YOUR INSTRUCTIONS: Copy the entries below exactly. Images do not belong in the copy.

----- PROVIDED MATERIAL -----

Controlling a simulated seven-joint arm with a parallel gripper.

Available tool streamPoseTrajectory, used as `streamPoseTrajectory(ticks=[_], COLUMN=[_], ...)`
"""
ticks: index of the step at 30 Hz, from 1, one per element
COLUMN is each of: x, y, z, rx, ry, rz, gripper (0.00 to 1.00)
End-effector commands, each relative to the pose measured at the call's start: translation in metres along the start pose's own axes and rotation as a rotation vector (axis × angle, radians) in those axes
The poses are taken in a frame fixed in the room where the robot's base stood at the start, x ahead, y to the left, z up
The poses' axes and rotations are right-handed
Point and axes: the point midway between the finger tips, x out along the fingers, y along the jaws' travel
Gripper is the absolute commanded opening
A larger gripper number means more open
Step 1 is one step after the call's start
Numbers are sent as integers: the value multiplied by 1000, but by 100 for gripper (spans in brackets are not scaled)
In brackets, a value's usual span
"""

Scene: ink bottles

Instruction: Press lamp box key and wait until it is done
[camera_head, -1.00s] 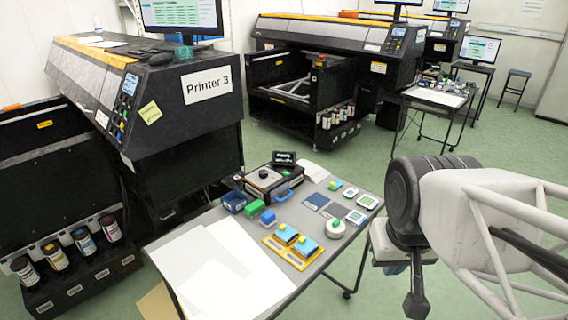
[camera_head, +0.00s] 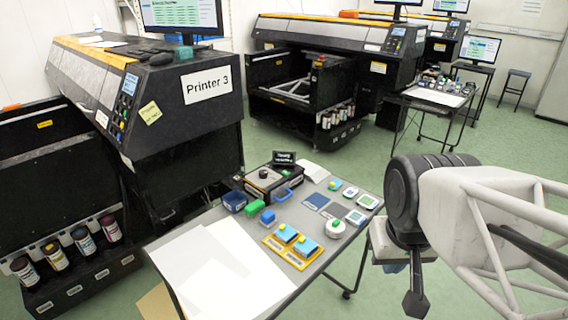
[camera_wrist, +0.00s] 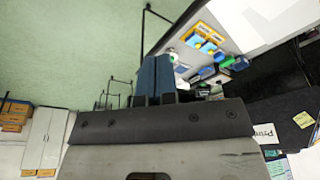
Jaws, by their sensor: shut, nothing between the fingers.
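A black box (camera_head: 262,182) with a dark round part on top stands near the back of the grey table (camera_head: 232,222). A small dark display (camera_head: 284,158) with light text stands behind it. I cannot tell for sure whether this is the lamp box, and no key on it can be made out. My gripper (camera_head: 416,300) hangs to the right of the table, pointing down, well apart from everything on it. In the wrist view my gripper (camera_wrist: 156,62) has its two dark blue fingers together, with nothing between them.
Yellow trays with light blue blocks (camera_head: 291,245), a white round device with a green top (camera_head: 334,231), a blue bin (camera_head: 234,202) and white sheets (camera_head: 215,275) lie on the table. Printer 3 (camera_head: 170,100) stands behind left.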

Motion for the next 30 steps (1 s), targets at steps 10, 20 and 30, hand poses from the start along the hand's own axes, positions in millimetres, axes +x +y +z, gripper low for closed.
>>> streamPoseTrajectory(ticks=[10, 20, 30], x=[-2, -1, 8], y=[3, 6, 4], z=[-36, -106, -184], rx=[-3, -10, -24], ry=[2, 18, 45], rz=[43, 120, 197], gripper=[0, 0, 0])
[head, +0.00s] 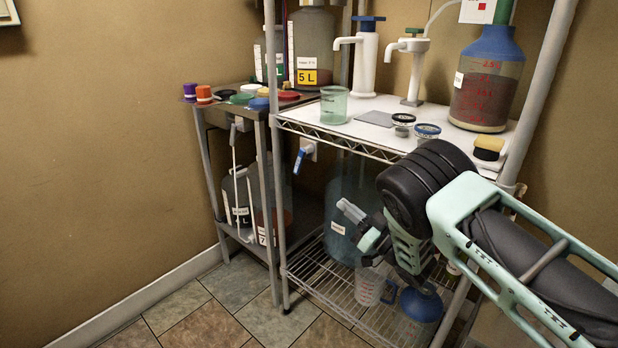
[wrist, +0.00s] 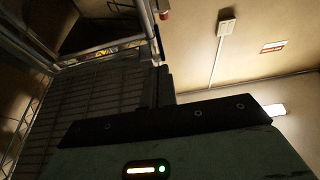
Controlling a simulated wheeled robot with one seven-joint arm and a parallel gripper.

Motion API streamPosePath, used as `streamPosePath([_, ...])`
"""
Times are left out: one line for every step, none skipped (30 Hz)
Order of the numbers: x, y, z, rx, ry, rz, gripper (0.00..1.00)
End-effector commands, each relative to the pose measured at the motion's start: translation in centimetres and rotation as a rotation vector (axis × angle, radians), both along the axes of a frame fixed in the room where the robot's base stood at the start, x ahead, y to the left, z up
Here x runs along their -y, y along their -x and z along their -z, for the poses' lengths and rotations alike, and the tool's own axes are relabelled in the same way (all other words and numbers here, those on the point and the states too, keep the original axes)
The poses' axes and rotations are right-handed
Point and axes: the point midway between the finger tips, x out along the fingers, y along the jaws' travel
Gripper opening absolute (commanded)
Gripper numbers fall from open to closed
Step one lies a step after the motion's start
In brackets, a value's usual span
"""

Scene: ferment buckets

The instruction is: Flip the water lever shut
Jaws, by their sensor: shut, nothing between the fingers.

-----

WRITTEN ANSWER:
Controlling a simulated seven-joint arm with a parallel gripper.

Available tool streamPoseTrajectory, used as `streamPoseTrajectory(ticks=[_], COLUMN=[_], ...)`
"""
ticks: index of the step at 30 Hz, from 1, one per element
COLUMN is each of: x, y, z, rx, ry, rz, gripper (0.00 to 1.00)
End-effector commands, each relative to the pose measured at the call's start: translation in metres along the start pose's own axes and rotation as a rotation vector (axis × angle, radians) in those axes
The poses are taken in a frame fixed in the room where the robot's base stood at the start, x ahead, y to the left, z up
The poses' axes and rotations are right-handed
Point and axes: the point midway between the finger tips, x out along the fingers, y along the jaws' travel
Gripper is the absolute commanded opening
A larger gripper number means more open
Step 1 is one step after the call's start
Numbers are sent as integers: the value multiplied by 1000, but by 100 for gripper (spans in brackets are not scaled)
In brackets, a value's usual span
"""

Scene: ink bottles

Instruction: Press lamp box key and wait until it is done
[camera_head, -1.00s] 
[camera_head, +0.00s] 
[camera_wrist, +0.00s] 
Jaws, by their sensor: shut, nothing between the fingers.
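A black box (camera_head: 262,182) with a dark round part on top stands near the back of the grey table (camera_head: 232,222). A small dark display (camera_head: 284,158) with light text stands behind it. I cannot tell for sure whether this is the lamp box, and no key on it can be made out. My gripper (camera_head: 416,300) hangs to the right of the table, pointing down, well apart from everything on it. In the wrist view my gripper (camera_wrist: 156,62) has its two dark blue fingers together, with nothing between them.
Yellow trays with light blue blocks (camera_head: 291,245), a white round device with a green top (camera_head: 334,231), a blue bin (camera_head: 234,202) and white sheets (camera_head: 215,275) lie on the table. Printer 3 (camera_head: 170,100) stands behind left.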

Motion for the next 30 steps (1 s), targets at steps 10, 20 and 30, hand poses from the start along the hand's own axes, positions in millimetres, axes +x +y +z, gripper low for closed.
>>> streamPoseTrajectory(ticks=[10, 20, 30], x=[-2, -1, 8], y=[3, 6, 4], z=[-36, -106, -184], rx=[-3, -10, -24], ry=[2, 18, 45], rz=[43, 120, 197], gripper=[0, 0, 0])
[head, +0.00s] 
[wrist, +0.00s] 
Controlling a simulated wheeled robot with one seven-joint arm and a parallel gripper.

Motion API streamPosePath, used as `streamPosePath([_, ...])`
"""
Times are left out: one line for every step, none skipped (30 Hz)
Order of the numbers: x, y, z, rx, ry, rz, gripper (0.00..1.00)
End-effector commands, each relative to the pose measured at the motion's start: translation in centimetres and rotation as a rotation vector (axis × angle, radians), both along the axes of a frame fixed in the room where the robot's base stood at the start, x ahead, y to the left, z up
Here x runs along their -y, y along their -x and z along their -z, for the poses' lengths and rotations alike, and the tool's own axes are relabelled in the same way (all other words and numbers here, those on the point and the states too, keep the original axes)
The poses' axes and rotations are right-handed
Point and axes: the point midway between the finger tips, x out along the fingers, y along the jaws' travel
Gripper opening absolute (commanded)
Gripper numbers fall from open to closed
Step one lies a step after the motion's start
In brackets, a value's usual span
"""

Scene: ferment buckets

The instruction is: Flip the water lever shut
Jaws, by their sensor: shut, nothing between the fingers.

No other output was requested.